WWII spycatchers revealed after 70 years
John and Mary Curran (pictured) revealed the identity of a German spy in Dundee to MI5 but their heroism has never been publicly recognised.
A working class couple in wartime Dundee have finally been recognised for exposing a Nazi agent living in the city.
John and Mary Curran revealed the identity of a German spy to MI5 but to protect the safety of their family, their heroism has never been publicly recognised.
To mark the anniversary of the outbreak of the Second World War, the Curran's daughter Catherine has broken her 70 years of silence to reveal their remarkable story.

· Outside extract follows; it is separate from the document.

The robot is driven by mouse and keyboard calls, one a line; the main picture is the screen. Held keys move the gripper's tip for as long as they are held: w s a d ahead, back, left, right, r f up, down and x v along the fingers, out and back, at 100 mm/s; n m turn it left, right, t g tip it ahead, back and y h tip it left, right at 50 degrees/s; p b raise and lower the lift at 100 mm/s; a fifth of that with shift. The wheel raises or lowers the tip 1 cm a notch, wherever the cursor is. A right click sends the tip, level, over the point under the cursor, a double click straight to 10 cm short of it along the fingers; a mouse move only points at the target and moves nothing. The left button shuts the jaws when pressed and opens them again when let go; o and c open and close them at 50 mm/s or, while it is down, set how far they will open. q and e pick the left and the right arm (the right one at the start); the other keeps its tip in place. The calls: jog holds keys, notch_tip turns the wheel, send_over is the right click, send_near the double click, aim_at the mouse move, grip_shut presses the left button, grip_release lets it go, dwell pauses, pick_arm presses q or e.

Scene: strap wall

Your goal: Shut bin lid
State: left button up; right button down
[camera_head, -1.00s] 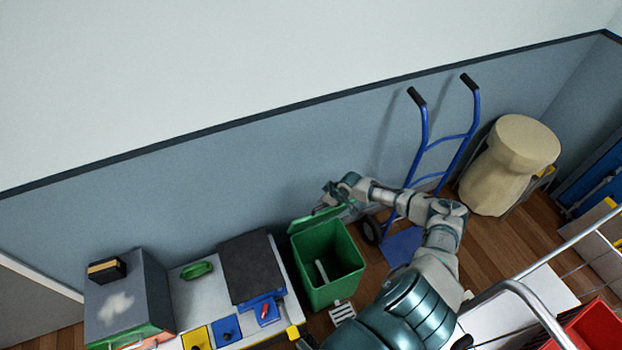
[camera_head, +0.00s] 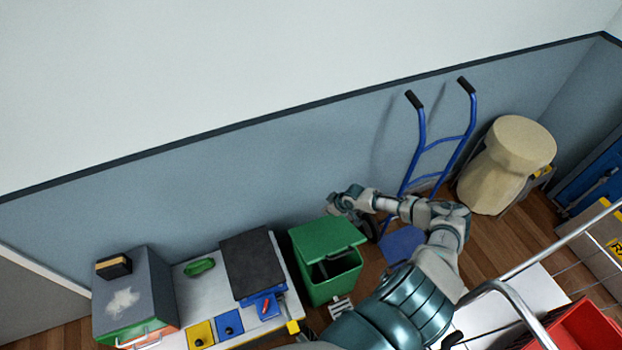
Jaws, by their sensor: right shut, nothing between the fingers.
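The green bin (camera_head: 332,286) stands on the floor at the right end of the low bench. Its green lid (camera_head: 326,239) is tilted over the bin's back part, partly closed, and a dark gap shows at the front. My right gripper (camera_head: 333,203) is shut and empty, just behind and above the lid's back right edge. I cannot tell whether it touches the lid. My right arm reaches to it from the lower right. My left gripper is not in view.
A white bench (camera_head: 205,291) with a dark pad (camera_head: 252,265) and blue and yellow pieces stands left of the bin. A blue hand truck (camera_head: 421,150) leans on the wall behind my right arm. A beige sack-like object (camera_head: 500,167) and a red crate (camera_head: 580,328) are at the right.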

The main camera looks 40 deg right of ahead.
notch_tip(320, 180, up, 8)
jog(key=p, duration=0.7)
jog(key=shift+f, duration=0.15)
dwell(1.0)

Dundee's Kinloch Street was once the location of a hairdresser run by a woman called Jessie Jordan.
But the business was just a front - Jessie's real job was as a Nazi spy working for the German Government as part of an international network making preparations for war.

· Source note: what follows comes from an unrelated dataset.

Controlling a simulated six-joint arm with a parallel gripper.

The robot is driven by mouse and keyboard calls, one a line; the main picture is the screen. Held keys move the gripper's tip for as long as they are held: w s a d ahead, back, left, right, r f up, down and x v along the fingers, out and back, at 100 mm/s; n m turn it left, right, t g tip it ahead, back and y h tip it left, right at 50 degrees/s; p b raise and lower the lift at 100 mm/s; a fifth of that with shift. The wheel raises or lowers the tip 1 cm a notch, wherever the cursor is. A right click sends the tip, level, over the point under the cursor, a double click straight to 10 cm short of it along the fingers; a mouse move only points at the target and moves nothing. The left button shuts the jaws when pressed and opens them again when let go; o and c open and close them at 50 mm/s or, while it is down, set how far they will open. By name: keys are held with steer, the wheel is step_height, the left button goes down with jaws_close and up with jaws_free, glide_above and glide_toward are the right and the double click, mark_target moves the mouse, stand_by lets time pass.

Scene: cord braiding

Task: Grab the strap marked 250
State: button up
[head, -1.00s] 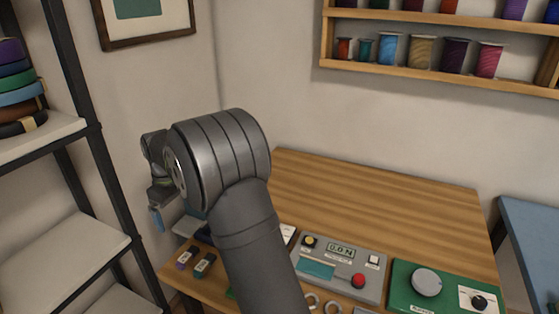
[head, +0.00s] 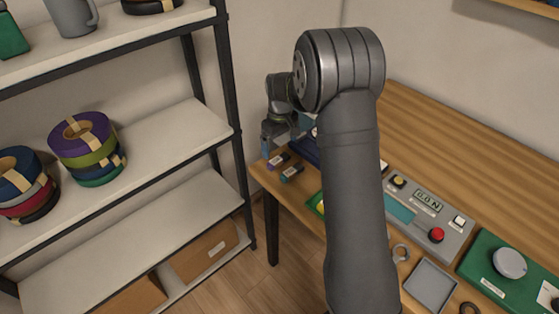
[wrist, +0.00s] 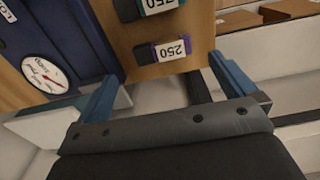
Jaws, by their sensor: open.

But she did not count on her own cleaner, mother-of-four Mary Curran being the one to find her out, and who would eventually become an MI5 spycatcher.

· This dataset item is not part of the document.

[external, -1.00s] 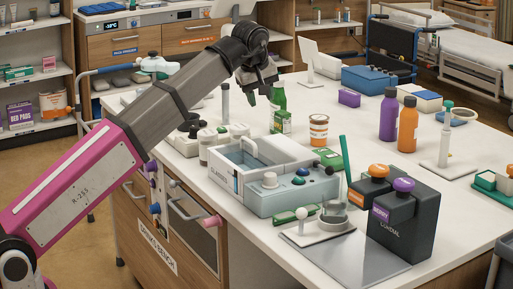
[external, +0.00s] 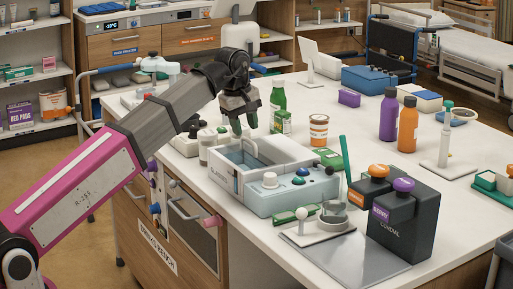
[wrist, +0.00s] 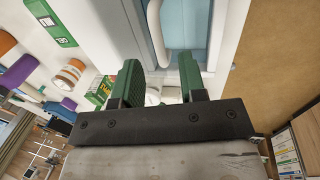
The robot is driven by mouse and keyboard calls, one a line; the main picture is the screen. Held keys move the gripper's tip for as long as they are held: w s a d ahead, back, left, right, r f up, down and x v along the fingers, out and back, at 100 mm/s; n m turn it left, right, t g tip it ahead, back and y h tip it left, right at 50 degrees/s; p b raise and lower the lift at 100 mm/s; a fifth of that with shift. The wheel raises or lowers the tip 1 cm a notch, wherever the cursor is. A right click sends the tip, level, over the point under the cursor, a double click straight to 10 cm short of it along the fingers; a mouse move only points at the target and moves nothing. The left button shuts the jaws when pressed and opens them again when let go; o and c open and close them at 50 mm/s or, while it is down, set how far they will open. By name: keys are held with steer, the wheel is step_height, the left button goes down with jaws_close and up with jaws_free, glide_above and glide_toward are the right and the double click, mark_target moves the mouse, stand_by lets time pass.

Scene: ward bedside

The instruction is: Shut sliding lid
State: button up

Catherine Curran said: "My mum said, right away, 'I don't like her very much', and my Dad said, 'For God's sake Mary…'.
“I think my mum had this insight for people...she was always right."
In 1938, Mary's daughter Catherine was just a little girl. Today she is a pensioner living a quiet life near Dundee.
Despite being 70 years since the war started, Catherine only agreed to speak to STV News as long as her appearance was not revealed.
Catherine said: "My mum found maps, one in particular behind the till. Then there was another one found, just a small corner sticking out of the lino. It was a map of the River Tay, with a Zeppelin."
Dundee police were sceptical but Mary's husband John persisted and they contacted MI5 where alarm bells started to ring.
Historian Dr Andrew Jeffrey says the Curran’s were right to alert the authorities.
He said: "MI5 were aware of the existence of Jessie Jordan, but what they were not aware of, until the evidence of Mary Curran in Dundee, was the existence of the shop at Kinloch Street.
“As soon as that became apparent, this address was added to the mail watch on Jessie Jordan and immediately began to turn up some very incriminating evidence from the United States."
Among letters intercepted was this one from a Nazi agent codenamed "Crown," working in New York.
They contained plans to assassinate a United States Colonel, steal the strategy for the American fleet in the Atlantic and blame it all on Russia.
Thanks to the information from Mary Curran, British and American agents joined together to smash the spy ring - including Jessie Jordan.
The Currans were paid one pound for their help and told never to speak about what they did over fears the Germans would hunt them down.
It was a burden Catherine's father found hard to bear.
She said: "He always said, ‘I'll be long gone before the truth comes out...but my daughters will hear about it...and now the truth's out."